Written request:
Copy out every line exactly as given.

Given data:
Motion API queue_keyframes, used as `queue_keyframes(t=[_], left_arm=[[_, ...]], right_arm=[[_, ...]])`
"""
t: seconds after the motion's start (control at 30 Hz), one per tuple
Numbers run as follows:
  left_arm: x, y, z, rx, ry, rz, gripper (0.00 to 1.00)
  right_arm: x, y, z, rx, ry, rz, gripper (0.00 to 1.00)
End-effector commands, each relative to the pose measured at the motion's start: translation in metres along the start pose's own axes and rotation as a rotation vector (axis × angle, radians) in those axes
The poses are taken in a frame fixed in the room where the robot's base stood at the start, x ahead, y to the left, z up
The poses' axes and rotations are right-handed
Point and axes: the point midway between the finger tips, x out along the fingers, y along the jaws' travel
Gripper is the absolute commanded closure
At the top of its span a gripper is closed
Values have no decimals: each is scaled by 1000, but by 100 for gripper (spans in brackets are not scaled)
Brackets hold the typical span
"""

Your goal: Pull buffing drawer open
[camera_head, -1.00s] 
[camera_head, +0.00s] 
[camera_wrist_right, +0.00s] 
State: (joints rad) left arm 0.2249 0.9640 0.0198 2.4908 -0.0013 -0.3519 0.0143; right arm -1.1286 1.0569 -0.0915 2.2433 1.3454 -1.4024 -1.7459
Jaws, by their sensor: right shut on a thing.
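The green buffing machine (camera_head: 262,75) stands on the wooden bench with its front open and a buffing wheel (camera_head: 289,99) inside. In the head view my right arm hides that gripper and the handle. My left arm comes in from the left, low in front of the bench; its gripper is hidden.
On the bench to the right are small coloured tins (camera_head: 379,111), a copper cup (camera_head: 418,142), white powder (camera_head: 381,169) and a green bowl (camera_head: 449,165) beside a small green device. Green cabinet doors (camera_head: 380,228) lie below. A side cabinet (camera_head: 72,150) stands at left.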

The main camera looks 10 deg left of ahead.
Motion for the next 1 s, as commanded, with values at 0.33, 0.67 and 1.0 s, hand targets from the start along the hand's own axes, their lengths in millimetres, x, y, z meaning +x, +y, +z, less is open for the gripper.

Task response:
Motion API queue_keyframes, used as `queue_keyframes(t=[_], left_arm=[[_, ...]], right_arm=[[_, ...]])`
"""
t: seconds after the motion's start (control at 30 Hz), one per tuple
Numbers run as follows:
  left_arm: x, y, z, rx, ry, rz, gripper (0.00 to 1.00)
  right_arm: x, y, z, rx, ry, rz, gripper (0.00 to 1.00)
End-effector commands, each relative to the pose measured at the motion's start: translation in metres along the start pose's own axes and rotation as a rotation vector (axis × angle, radians) in those axes
The poses are taken in a frame fixed in the room where the robot's base stood at the start, x ahead, y to the left, z up
The poses' axes and rotations are right-handed
Point and axes: the point midway between the finger tips, x out along the fingers, y along the jaws' travel
Gripper is the absolute commanded closure
At the top of its span a gripper is closed
Values have no decimals: each is scaled by 1000, but by 100 for gripper (spans in brackets are not scaled)
Brackets hold the typical span
"""

Your goal: Pull buffing drawer open
[camera_head, -1.00s] 
[camera_head, +0.00s] 
[camera_wrist_right, +0.00s] 
State: (joints rad) left arm 0.2249 0.9640 0.0198 2.4908 -0.0013 -0.3519 0.0143; right arm -1.1286 1.0569 -0.0915 2.2433 1.3454 -1.4024 -1.7459
Jaws, by their sensor: right shut on a thing.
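The green buffing machine (camera_head: 262,75) stands on the wooden bench with its front open and a buffing wheel (camera_head: 289,99) inside. In the head view my right arm hides that gripper and the handle. My left arm comes in from the left, low in front of the bench; its gripper is hidden.
On the bench to the right are small coloured tins (camera_head: 379,111), a copper cup (camera_head: 418,142), white powder (camera_head: 381,169) and a green bowl (camera_head: 449,165) beside a small green device. Green cabinet doors (camera_head: 380,228) lie below. A side cabinet (camera_head: 72,150) stands at left.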

The main camera looks 10 deg left of ahead.
Motion for the next 1 s, as commanded, with values at 0.33, 0.67 and 1.0 s, hand targets from the start along the hand's own axes, their lengths in millimetres, x, y, z meaning +x, +y, +z, less is open for the gripper.

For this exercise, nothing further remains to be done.